Collected data:
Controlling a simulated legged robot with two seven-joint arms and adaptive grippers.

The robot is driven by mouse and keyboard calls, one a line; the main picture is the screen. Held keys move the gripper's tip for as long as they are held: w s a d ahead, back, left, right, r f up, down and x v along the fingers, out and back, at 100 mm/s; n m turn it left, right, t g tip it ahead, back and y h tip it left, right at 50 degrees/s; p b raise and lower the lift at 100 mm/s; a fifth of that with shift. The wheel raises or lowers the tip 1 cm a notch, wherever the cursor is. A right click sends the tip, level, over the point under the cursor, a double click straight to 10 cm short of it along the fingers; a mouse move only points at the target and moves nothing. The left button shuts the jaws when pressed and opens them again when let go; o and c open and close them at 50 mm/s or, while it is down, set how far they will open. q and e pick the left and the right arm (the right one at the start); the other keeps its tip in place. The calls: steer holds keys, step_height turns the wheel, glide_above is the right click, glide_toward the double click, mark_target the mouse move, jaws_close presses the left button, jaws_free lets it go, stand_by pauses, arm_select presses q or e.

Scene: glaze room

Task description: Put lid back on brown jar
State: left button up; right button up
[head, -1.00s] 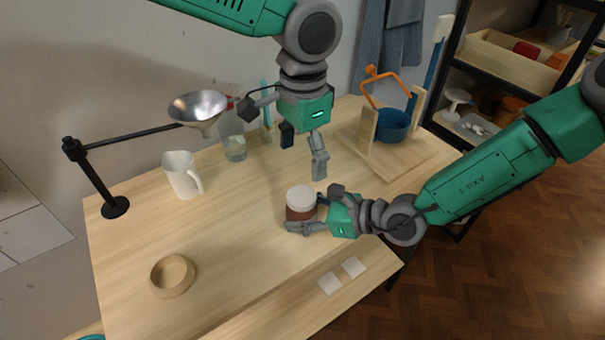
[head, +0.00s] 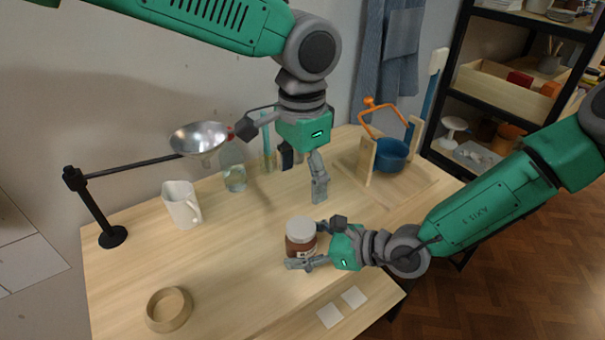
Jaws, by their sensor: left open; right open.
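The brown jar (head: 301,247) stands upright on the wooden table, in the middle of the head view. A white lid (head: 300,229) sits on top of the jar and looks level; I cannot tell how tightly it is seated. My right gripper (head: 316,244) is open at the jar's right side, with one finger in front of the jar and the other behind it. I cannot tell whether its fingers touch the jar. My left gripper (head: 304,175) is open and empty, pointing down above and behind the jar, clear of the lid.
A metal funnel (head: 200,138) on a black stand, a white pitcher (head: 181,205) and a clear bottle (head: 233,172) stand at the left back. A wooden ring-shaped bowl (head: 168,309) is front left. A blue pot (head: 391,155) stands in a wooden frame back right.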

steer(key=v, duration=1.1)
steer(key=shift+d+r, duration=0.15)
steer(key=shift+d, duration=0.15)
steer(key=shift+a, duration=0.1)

Task description:
Reproduce every line precisely as given, omitting all pictures.

Output for this task:
Controlling a simulated legged robot with two seven-joint arms and adaptive grippers.

The robot is driven by mouse and keyboard calls, one a line; the main picture is the screen. Held keys move the gripper's tip for as long as they are held: w s a d ahead, back, left, right, r f up, down and x v along the fingers, out and back, at 100 mm/s; n m turn it left, right, t g tip it ahead, back and y h tip it left, right at 50 degrees/s; p b raise and lower the lift at 100 mm/s; a fifth of that with shift. The wheel raises or lowers the tip 1 cm a notch, wherever the cursor is. A right click sends the tip, level, over the point under the cursor, a double click straight to 10 cm short of it along the fingers; a mouse move only points at the target and moves nothing. The left button shuts the jaws when pressed and opens them again when let go; o and c open and close them at 50 mm/s or, while it is down, set how far they will open. q and e pick the left and the right arm (the right one at the start); the other keeps its tip in place. The calls: steer holds keys, step_height turns the wheel, glide_above is the right click, glide_toward the double click, mark_target the mouse move, jaws_close presses the left button, jaws_free lets it go, stand_by pauses, arm_select presses q or e.

Scene: glaze room

Task description: Put lid back on brown jar
State: left button up; right button up
[head, -1.00s] 
[head, +0.00s] 
Jaws, by their sensor: left open; right open.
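The brown jar (head: 301,247) stands upright on the wooden table, in the middle of the head view. A white lid (head: 300,229) sits on top of the jar and looks level; I cannot tell how tightly it is seated. My right gripper (head: 316,244) is open at the jar's right side, with one finger in front of the jar and the other behind it. I cannot tell whether its fingers touch the jar. My left gripper (head: 304,175) is open and empty, pointing down above and behind the jar, clear of the lid.
A metal funnel (head: 200,138) on a black stand, a white pitcher (head: 181,205) and a clear bottle (head: 233,172) stand at the left back. A wooden ring-shaped bowl (head: 168,309) is front left. A blue pot (head: 391,155) stands in a wooden frame back right.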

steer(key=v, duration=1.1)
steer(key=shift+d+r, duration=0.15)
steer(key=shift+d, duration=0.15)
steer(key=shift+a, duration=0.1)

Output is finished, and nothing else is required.